Looking to the tuition fee system in the United States, according to PERC Goldsmiths this is a ‘ticking time bomb’ as the young are shackled with mountains of high-cost credit that will take decades – during their prime earning years – to pay off.

When the new student loan iteration was introduced for 2012 new starters, the Coalition government declared that the repayment threshold would be set at £21,000 in 2016 and rise annually in line with average earnings thereafter.

It is also important to know that there are two major types of loans. Income Contingent Repayment Loans(ICR) are monthly repayments which are determined by income and not by amount borrowed. Income threshold (gross) and repayment rate as marginal percentage determines the level of repayments.

This is distinct from fixed period repayment loans which have a balance cleared within defined period. Income accruing on balance may be greater than monthly repayments.

In the UK the repayment threshold for the year 2016 is £21,000 with annual uprating in line with average earnings. The repayment rate students have to pay is nine per cent of the gross income over threshold.

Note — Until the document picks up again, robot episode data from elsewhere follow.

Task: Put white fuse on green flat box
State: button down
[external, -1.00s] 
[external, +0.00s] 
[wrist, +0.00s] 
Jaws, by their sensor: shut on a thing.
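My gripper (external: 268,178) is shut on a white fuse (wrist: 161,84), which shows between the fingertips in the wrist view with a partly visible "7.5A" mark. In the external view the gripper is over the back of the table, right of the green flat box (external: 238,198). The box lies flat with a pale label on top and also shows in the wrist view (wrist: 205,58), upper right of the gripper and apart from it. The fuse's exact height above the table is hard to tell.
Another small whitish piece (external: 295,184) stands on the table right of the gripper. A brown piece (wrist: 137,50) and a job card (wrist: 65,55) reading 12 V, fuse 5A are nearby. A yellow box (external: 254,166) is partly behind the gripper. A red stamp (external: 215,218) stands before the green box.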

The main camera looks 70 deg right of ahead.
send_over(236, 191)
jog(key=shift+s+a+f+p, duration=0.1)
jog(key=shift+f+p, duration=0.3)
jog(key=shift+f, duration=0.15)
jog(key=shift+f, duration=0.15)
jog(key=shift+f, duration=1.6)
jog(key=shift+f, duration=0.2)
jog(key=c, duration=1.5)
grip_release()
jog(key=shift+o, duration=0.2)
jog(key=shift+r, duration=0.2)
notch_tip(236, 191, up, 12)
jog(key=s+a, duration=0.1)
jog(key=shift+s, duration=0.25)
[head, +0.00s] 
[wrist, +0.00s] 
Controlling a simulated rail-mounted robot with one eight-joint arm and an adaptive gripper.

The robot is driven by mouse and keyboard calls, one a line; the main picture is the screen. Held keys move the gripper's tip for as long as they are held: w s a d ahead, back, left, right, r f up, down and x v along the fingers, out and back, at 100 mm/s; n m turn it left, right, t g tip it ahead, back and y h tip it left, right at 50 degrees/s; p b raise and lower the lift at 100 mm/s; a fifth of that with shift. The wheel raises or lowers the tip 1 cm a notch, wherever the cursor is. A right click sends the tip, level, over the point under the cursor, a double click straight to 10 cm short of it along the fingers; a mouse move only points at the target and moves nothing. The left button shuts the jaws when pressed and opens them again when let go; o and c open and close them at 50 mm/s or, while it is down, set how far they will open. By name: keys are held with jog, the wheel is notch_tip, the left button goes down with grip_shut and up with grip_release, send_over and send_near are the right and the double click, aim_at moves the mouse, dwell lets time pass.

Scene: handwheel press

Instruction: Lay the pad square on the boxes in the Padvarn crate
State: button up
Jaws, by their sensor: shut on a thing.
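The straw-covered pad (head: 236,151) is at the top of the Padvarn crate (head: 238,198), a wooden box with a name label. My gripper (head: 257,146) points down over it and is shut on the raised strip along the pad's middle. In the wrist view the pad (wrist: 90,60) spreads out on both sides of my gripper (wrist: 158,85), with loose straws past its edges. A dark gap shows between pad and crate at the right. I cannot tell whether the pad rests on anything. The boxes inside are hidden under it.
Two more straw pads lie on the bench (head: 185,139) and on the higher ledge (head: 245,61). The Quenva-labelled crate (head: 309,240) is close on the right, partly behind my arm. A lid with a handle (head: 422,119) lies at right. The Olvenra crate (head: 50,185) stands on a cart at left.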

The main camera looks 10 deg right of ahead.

In terms of interest rates, these are RPI (Retail Price Index) + 3 while studying, tapering afterwards with RPI + (0-3) and treasury discount rate of RPI + 2.2. The write-off policy is 30 years after repayments become due which means graduates from 2015 will finish paying their loans by 2046.

The Bank of International Settlements estimates that only the equivalent 55 per cent of what is loaned will be repaid. This was estimated at 70 per cent in 2012 when MPs voted on higher fees.

The repayment freeze would bring a new form of inequality in the English Higher Education. According to Andrew McGettigan: “Students from poorer backgrounds who become higher earning graduates will pay on average £9,000 NPV more if the repayment freeze is effected. For all the other student-graduates, it is the repayment freeze which does the damage as government is proposing to review threshold every five years.”

McGettigan also added: “Universities want independence from the government’s purse strings.This was the promise of tuition fees and the income contingent repayment loans, that they will make the financing of higher education largely independent of the government expenditure. The key is to get away from the government’s purse strings but to continue development in higher education.”